INSTRUCTIONS TO FOLLOW:
Search the records for the word "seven" and pick out every line that has it.

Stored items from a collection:
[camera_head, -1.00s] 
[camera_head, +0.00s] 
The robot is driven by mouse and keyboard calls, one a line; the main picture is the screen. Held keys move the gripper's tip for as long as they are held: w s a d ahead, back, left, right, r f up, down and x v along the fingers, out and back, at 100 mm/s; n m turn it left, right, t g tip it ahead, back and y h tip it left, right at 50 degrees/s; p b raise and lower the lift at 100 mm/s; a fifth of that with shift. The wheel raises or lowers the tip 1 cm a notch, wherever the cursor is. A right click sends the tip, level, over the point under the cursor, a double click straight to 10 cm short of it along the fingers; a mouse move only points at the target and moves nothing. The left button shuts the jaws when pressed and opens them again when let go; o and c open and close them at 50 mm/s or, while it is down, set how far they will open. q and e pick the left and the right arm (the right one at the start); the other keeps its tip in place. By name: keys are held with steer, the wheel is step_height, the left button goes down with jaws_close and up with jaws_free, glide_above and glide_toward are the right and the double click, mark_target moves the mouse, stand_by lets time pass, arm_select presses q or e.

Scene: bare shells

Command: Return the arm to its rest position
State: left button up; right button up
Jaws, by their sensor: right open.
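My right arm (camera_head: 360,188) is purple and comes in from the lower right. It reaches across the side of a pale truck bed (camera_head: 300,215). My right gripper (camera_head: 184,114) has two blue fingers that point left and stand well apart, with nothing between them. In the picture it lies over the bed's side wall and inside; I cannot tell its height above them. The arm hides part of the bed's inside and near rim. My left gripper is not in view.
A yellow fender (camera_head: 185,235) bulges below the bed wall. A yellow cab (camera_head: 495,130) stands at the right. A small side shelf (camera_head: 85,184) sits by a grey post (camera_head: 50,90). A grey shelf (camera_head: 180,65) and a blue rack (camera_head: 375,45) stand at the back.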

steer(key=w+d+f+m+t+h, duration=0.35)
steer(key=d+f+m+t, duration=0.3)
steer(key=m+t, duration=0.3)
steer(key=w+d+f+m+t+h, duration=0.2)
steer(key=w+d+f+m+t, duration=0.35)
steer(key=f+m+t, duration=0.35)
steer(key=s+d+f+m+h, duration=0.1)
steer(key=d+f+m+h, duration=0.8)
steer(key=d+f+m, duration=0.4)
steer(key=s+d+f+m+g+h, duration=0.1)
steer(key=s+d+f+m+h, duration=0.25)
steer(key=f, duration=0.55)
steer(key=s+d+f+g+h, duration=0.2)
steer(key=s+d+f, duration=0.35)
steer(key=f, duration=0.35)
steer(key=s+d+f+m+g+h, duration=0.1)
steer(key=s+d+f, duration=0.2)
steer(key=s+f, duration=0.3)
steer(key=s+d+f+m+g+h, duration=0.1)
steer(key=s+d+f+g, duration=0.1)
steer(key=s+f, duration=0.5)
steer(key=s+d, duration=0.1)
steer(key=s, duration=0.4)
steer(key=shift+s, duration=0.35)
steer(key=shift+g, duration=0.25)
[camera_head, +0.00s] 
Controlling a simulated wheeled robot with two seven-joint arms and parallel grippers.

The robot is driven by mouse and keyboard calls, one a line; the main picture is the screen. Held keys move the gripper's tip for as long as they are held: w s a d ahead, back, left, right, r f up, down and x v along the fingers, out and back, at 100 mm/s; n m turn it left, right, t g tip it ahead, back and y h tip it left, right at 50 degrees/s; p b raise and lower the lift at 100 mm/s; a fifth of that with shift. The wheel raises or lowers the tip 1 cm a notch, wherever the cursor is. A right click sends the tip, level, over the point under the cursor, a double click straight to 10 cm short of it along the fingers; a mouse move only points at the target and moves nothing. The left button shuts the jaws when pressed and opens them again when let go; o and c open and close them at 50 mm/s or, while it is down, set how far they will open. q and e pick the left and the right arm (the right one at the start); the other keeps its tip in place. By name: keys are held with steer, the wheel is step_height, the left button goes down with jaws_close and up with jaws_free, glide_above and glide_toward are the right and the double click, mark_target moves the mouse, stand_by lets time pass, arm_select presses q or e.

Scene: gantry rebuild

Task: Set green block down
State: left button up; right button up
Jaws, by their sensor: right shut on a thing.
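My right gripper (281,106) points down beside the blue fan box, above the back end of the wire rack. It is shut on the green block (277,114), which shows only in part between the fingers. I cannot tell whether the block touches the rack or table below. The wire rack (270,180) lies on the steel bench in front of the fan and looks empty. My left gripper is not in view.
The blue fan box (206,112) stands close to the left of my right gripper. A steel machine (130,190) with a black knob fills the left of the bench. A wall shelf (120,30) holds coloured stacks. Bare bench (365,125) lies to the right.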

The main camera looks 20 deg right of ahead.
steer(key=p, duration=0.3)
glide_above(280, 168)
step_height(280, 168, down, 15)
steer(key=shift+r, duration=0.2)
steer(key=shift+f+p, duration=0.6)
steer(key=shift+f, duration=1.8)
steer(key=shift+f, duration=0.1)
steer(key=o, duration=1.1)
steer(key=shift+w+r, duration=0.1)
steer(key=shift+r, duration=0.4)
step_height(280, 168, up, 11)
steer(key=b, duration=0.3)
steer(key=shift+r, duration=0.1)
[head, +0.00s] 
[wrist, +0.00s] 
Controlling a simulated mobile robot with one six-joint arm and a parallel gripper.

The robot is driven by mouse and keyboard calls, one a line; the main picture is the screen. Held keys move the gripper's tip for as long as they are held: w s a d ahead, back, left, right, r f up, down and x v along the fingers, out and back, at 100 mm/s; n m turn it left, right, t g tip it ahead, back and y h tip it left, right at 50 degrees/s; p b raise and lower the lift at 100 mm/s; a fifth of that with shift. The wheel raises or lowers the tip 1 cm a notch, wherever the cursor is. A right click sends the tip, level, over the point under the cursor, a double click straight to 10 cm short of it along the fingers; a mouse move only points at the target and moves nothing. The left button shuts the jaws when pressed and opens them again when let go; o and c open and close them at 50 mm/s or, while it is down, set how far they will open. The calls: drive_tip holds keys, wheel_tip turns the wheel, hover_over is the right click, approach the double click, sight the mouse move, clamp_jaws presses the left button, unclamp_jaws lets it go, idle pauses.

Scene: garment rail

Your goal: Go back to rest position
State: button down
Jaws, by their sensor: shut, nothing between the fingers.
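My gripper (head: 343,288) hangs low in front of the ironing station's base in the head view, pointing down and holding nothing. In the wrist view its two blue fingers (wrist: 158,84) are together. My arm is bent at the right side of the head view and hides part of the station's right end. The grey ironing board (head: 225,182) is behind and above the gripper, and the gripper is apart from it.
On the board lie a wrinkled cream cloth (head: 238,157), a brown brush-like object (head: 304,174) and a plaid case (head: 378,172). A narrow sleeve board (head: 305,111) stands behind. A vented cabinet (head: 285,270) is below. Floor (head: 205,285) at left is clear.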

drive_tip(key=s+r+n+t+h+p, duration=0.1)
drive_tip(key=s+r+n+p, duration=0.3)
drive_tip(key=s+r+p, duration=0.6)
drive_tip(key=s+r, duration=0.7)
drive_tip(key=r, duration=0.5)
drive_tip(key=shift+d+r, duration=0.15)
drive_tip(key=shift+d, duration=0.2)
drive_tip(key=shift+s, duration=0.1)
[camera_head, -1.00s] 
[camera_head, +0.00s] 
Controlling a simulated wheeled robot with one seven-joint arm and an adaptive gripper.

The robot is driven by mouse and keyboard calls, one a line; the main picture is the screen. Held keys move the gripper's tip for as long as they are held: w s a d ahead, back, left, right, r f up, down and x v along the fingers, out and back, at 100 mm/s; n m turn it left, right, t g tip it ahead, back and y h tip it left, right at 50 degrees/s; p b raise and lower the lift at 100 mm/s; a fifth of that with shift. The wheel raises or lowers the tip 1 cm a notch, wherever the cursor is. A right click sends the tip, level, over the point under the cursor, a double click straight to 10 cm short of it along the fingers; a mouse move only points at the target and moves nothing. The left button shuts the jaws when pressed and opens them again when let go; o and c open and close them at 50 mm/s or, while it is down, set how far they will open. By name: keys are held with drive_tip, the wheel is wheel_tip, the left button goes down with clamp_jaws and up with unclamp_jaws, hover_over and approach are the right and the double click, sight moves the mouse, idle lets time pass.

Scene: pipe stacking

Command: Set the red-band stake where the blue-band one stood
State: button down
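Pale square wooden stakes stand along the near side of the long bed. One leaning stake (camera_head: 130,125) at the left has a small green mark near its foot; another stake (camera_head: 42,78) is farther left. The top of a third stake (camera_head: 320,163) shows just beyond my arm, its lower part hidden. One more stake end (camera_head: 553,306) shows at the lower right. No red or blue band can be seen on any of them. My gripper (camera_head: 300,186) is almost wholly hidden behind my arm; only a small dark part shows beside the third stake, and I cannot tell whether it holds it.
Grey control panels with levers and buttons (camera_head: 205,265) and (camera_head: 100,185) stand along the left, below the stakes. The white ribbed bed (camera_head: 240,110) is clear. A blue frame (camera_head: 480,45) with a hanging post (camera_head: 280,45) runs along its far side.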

SOLUTION TO THE PROBLEM:
Controlling a simulated wheeled robot with two seven-joint arms and parallel grippers.
Controlling a simulated wheeled robot with one seven-joint arm and an adaptive gripper.

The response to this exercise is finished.